---------- Collected data
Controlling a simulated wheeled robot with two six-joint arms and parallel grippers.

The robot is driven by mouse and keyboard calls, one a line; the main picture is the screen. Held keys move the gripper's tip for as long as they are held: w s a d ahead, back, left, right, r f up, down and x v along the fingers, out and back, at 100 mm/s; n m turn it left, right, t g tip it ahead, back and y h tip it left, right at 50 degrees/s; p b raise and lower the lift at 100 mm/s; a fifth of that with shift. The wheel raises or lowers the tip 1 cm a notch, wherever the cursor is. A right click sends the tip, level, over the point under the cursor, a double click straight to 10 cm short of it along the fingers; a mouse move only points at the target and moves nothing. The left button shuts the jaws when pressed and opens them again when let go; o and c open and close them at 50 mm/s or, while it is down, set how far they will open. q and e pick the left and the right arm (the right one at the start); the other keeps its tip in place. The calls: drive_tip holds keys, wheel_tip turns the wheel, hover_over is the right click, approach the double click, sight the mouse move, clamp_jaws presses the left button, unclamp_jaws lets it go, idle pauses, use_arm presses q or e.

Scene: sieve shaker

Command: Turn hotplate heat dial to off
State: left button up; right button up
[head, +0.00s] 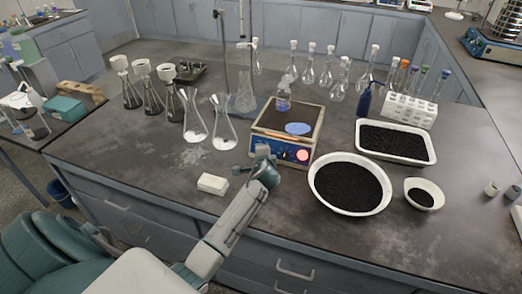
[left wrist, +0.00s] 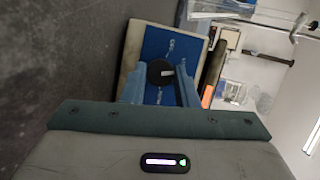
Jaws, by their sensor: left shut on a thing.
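The hotplate (head: 311,122) stands near the middle of the bench, with a blue front panel and a red glowing round spot on it. My left gripper (head: 264,158) is at the left part of this panel and hides what it holds there. In the left wrist view, its two fingers (left wrist: 160,84) are shut on a black dial (left wrist: 158,69) with a pale mark, against the blue panel (left wrist: 170,48). I cannot read the panel's lettering. My right gripper is not in view.
A large bowl of black grains (head: 318,196) is close on the right. A white block (head: 212,184) lies near the front edge.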

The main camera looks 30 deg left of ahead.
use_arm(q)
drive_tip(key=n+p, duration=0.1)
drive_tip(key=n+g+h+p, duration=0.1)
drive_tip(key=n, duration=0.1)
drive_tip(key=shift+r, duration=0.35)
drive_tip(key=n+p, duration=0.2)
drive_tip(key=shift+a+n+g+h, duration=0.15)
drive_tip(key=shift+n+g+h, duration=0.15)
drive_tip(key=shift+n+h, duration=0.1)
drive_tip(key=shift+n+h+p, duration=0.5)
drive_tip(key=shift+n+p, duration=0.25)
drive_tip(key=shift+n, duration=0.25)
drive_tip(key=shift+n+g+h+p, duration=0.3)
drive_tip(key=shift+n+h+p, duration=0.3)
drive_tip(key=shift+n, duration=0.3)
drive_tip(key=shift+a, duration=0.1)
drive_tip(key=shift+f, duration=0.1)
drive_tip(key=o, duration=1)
--------------------
Task instructions: Transcribe all of the material exactly, leaving out whatever pictures it contains.

Answer:
Controlling a simulated wheeled robot with two six-joint arms and parallel grippers.

The robot is driven by mouse and keyboard calls, one a line; the main picture is the screen. Held keys move the gripper's tip for as long as they are held: w s a d ahead, back, left, right, r f up, down and x v along the fingers, out and back, at 100 mm/s; n m turn it left, right, t g tip it ahead, back and y h tip it left, right at 50 degrees/s; p b raise and lower the lift at 100 mm/s; a fifth of that with shift. The wheel raises or lowers the tip 1 cm a notch, wherever the cursor is. A right click sends the tip, level, over the point under the cursor, a double click straight to 10 cm short of it along the fingers; a mouse move only points at the target and moves nothing. The left button shuts the jaws when pressed and opens them again when let go; o and c open and close them at 50 mm/s or, while it is down, set how far they will open. q and e pick the left and the right arm (the right one at the start); the other keeps its tip in place. The calls: drive_tip holds keys, wheel_tip turns the wheel, hover_over is the right click, approach the double click, sight the mouse move, clamp_jaws presses the left button, unclamp_jaws lets it go, idle pauses, use_arm presses q or e.

Scene: sieve shaker

Command: Turn hotplate heat dial to off
State: left button up; right button up
[head, +0.00s] 
[left wrist, +0.00s] 
Jaws, by their sensor: left shut on a thing.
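The hotplate (head: 311,122) stands near the middle of the bench, with a blue front panel and a red glowing round spot on it. My left gripper (head: 264,158) is at the left part of this panel and hides what it holds there. In the left wrist view, its two fingers (left wrist: 160,84) are shut on a black dial (left wrist: 158,69) with a pale mark, against the blue panel (left wrist: 170,48). I cannot read the panel's lettering. My right gripper is not in view.
A large bowl of black grains (head: 318,196) is close on the right. A white block (head: 212,184) lies near the front edge.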

The main camera looks 30 deg left of ahead.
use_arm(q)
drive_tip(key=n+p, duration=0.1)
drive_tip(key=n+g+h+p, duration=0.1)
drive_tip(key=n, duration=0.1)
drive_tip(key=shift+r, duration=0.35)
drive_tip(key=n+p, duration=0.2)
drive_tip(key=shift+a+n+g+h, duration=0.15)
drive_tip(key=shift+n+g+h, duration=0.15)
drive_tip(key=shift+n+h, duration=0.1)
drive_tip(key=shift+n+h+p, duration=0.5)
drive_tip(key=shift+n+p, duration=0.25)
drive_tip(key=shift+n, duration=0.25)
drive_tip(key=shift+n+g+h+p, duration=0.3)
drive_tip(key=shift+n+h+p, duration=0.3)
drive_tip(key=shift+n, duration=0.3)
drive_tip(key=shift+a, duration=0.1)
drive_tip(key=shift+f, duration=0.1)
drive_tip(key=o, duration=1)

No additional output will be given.